» THE EXERCISE
Take the lines from the top down to and including the one with "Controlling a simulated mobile" and repeat them exactly. Omit images.

» THE RECORDS
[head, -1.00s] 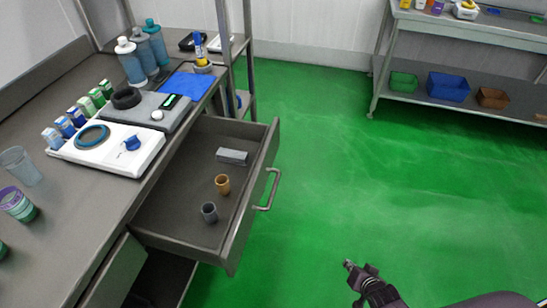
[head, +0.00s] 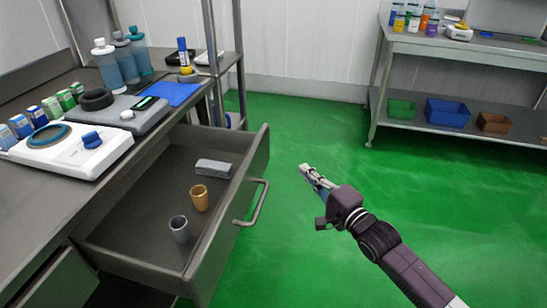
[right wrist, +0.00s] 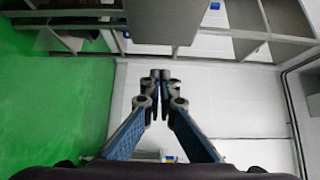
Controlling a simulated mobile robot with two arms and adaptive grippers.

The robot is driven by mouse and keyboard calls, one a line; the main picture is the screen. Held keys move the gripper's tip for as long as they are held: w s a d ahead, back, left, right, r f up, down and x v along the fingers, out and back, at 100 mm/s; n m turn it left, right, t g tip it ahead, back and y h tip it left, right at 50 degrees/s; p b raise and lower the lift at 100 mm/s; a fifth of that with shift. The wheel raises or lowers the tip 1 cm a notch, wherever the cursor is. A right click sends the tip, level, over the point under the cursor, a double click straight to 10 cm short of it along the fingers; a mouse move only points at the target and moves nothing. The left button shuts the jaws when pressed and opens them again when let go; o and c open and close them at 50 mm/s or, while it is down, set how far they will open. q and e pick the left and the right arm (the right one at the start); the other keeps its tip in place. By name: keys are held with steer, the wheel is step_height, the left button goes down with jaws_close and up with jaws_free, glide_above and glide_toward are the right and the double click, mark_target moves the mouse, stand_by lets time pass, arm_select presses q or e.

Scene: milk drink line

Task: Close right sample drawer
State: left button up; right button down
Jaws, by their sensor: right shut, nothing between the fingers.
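The right sample drawer (head: 228,218) stands pulled open from the steel bench in the head view. Its metal bar handle (head: 257,203) is on the front face, toward the right. Inside lie a grey block (head: 213,168), a tan cup (head: 199,199) and a grey cup (head: 179,230). My right gripper (head: 305,168) is shut and empty, to the right of the handle and apart from it. In the right wrist view its fingertips (right wrist: 160,75) are together with nothing between them. My left gripper is not in view.
The bench top holds a white scale (head: 70,150), a grey device (head: 122,120), bottles (head: 107,68), small boxes and a blue mat (head: 172,93). Another drawer (head: 52,283) is at lower left. A far shelf holds coloured bins (head: 447,112). Green floor is clear to the right.

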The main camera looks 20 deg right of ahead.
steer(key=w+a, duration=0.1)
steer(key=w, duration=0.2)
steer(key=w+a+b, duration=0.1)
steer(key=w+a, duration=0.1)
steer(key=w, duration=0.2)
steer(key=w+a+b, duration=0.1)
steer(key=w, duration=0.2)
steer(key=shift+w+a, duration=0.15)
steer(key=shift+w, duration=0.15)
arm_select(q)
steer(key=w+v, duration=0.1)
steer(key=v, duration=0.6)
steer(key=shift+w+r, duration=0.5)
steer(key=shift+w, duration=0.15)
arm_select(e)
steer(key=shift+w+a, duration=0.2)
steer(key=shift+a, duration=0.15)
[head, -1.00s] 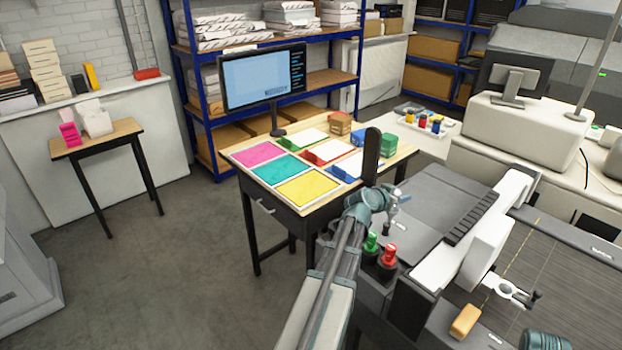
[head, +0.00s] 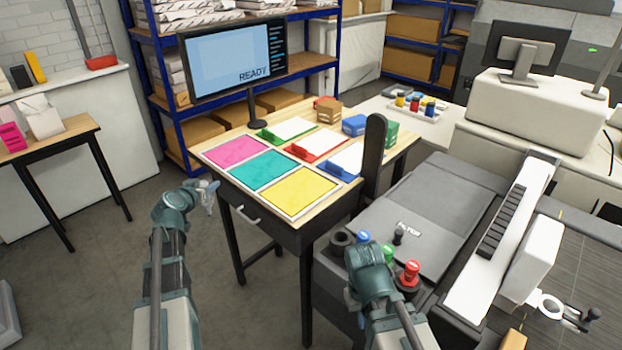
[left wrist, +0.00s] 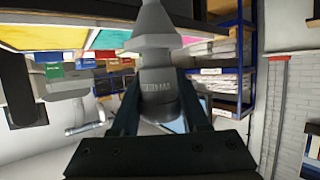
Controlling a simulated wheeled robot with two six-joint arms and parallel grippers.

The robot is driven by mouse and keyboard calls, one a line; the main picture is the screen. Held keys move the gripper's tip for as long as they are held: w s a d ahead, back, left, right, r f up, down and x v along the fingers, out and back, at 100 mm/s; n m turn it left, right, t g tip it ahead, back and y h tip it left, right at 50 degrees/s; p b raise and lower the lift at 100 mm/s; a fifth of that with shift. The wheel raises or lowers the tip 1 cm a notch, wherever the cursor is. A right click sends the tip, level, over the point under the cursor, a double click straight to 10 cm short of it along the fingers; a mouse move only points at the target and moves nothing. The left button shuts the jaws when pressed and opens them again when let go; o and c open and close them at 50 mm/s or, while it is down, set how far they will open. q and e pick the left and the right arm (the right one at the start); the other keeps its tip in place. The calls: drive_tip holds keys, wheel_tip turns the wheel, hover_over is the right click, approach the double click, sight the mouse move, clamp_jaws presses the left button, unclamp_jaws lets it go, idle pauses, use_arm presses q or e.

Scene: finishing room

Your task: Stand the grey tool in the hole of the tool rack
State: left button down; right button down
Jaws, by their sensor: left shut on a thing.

» REPLY TO THE EXERCISE
[head, -1.00s] 
[head, +0.00s] 
[right wrist, +0.00s] 
Controlling a simulated mobile robot with two arms and adaptive grippers.

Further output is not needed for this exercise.